Goal
Please quote every line word for word.

Source data
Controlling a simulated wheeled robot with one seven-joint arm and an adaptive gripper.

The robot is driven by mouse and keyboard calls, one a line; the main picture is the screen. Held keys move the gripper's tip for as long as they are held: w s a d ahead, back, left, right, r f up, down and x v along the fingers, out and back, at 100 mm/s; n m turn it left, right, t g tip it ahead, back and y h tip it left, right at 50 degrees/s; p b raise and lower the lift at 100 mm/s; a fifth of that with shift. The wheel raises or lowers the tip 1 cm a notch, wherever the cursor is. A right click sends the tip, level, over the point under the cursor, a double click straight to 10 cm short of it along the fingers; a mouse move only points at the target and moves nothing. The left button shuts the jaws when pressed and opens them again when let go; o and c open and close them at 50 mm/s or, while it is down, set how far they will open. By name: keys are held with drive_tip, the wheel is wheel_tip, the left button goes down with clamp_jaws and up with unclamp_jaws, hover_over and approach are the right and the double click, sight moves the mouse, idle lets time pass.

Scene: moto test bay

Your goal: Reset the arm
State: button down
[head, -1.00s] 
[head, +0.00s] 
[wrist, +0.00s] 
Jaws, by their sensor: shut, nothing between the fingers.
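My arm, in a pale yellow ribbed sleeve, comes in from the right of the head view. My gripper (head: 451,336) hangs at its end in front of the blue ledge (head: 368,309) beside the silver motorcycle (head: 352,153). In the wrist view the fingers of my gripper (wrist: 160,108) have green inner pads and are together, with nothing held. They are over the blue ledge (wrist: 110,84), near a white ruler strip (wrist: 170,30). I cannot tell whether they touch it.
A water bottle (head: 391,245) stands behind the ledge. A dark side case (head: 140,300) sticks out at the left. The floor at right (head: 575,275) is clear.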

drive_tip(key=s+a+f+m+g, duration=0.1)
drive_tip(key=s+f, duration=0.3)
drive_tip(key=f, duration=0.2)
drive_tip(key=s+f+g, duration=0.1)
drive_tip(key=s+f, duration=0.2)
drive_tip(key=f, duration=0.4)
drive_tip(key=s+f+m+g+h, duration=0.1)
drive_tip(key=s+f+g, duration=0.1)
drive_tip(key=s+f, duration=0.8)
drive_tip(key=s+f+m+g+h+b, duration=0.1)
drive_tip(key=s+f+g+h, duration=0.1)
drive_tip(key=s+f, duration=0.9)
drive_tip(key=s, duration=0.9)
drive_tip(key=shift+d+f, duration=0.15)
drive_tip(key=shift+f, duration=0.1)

Answer to the task
Controlling a simulated wheeled robot with one seven-joint arm and an adaptive gripper.

The robot is driven by mouse and keyboard calls, one a line; the main picture is the screen. Held keys move the gripper's tip for as long as they are held: w s a d ahead, back, left, right, r f up, down and x v along the fingers, out and back, at 100 mm/s; n m turn it left, right, t g tip it ahead, back and y h tip it left, right at 50 degrees/s; p b raise and lower the lift at 100 mm/s; a fifth of that with shift. The wheel raises or lowers the tip 1 cm a notch, wherever the cursor is. A right click sends the tip, level, over the point under the cursor, a double click straight to 10 cm short of it along the fingers; a mouse move only points at the target and moves nothing. The left button shuts the jaws when pressed and opens them again when let go; o and c open and close them at 50 mm/s or, while it is down, set how far they will open. By name: keys are held with drive_tip, the wheel is wheel_tip, the left button goes down with clamp_jaws and up with unclamp_jaws, hover_over and approach are the right and the double click, sight moves the mouse, idle lets time pass.

Scene: moto test bay

Your goal: Reset the arm
State: button down
[head, -1.00s] 
[head, +0.00s] 
[wrist, +0.00s] 
Jaws, by their sensor: shut, nothing between the fingers.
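My arm, in a pale yellow ribbed sleeve, comes in from the right of the head view. My gripper (head: 451,336) hangs at its end in front of the blue ledge (head: 368,309) beside the silver motorcycle (head: 352,153). In the wrist view the fingers of my gripper (wrist: 160,108) have green inner pads and are together, with nothing held. They are over the blue ledge (wrist: 110,84), near a white ruler strip (wrist: 170,30). I cannot tell whether they touch it.
A water bottle (head: 391,245) stands behind the ledge. A dark side case (head: 140,300) sticks out at the left. The floor at right (head: 575,275) is clear.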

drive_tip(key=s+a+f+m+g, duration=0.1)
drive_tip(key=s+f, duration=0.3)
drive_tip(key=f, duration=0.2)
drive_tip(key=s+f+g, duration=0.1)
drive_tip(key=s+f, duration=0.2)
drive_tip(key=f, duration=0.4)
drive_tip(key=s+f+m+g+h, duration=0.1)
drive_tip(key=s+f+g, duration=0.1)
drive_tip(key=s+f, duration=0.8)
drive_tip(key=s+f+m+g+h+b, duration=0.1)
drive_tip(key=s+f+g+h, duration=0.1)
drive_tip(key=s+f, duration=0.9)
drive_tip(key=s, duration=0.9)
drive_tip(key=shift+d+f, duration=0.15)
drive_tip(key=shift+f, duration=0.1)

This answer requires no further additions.